* [Given information]:
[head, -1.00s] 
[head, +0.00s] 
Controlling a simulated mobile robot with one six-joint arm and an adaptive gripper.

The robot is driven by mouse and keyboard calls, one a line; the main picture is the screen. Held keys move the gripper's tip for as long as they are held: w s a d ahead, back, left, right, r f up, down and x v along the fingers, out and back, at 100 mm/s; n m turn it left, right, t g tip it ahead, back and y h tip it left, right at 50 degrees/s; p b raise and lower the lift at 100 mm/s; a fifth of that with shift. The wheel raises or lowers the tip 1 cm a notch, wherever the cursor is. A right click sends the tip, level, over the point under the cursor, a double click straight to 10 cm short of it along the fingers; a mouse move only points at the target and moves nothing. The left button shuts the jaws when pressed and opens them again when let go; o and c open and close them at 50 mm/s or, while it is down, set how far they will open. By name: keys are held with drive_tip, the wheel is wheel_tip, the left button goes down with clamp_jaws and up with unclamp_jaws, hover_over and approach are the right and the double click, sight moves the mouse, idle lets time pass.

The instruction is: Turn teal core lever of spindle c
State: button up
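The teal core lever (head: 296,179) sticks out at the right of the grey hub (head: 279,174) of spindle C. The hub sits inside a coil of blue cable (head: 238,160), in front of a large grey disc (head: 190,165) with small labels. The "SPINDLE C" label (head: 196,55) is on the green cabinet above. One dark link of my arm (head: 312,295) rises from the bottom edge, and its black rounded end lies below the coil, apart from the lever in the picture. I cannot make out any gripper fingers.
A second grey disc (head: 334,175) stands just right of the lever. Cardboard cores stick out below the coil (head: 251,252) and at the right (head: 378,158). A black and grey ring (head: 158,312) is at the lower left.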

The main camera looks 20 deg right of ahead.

* [Do this]: Every line from the one containing "[head, +0.00s]" through the one containing "Controlling a simulated" is to be given again exactly, both ends included, and no line outside that range.

* [Expected answer]:
[head, +0.00s] 
Controlling a simulated mobile robot with one six-joint arm and an adaptive gripper.

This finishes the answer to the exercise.